» **DATA LINES**:
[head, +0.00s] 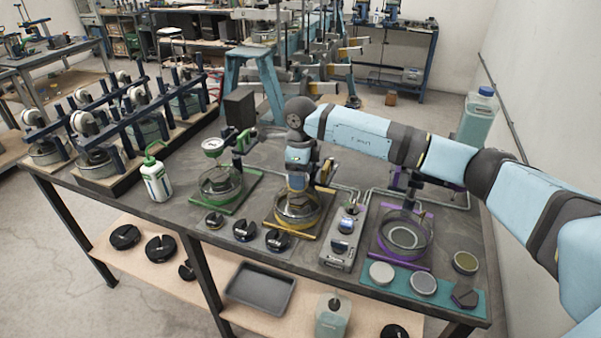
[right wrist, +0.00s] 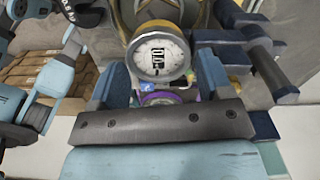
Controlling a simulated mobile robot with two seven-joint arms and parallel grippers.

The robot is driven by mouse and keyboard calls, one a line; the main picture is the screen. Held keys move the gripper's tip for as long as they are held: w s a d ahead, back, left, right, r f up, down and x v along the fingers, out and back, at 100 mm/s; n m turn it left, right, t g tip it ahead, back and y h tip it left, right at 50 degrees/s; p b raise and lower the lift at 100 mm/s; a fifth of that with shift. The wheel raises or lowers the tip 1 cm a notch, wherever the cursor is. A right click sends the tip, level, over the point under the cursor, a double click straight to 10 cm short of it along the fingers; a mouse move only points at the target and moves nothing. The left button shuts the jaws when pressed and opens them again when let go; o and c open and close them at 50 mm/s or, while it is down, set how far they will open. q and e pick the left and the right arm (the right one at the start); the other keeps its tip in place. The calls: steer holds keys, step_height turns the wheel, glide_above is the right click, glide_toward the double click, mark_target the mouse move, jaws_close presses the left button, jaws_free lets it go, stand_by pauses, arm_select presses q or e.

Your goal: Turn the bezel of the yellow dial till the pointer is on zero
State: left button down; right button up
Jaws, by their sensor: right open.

» **PROBLEM TO SOLVE**: Transcribe the material as is, with images omitted.

» **WRITTEN ANSWER**:
[head, +0.00s] 
[right wrist, +0.00s] 
Controlling a simulated mobile robot with two seven-joint arms and parallel grippers.

The robot is driven by mouse and keyboard calls, one a line; the main picture is the screen. Held keys move the gripper's tip for as long as they are held: w s a d ahead, back, left, right, r f up, down and x v along the fingers, out and back, at 100 mm/s; n m turn it left, right, t g tip it ahead, back and y h tip it left, right at 50 degrees/s; p b raise and lower the lift at 100 mm/s; a fifth of that with shift. The wheel raises or lowers the tip 1 cm a notch, wherever the cursor is. A right click sends the tip, level, over the point under the cursor, a double click straight to 10 cm short of it along the fingers; a mouse move only points at the target and moves nothing. The left button shuts the jaws when pressed and opens them again when let go; o and c open and close them at 50 mm/s or, while it is down, set how far they will open. q and e pick the left and the right arm (the right one at the start); the other keeps its tip in place. The calls: steer holds keys, step_height turns the wheel, glide_above is the right click, glide_toward the double click, mark_target the mouse move, jaws_close presses the left button, jaws_free lets it go, stand_by pauses, arm_select presses q or e.

Your goal: Turn the bezel of the yellow dial till the pointer is on zero
State: left button down; right button up
Jaws, by their sensor: right open.

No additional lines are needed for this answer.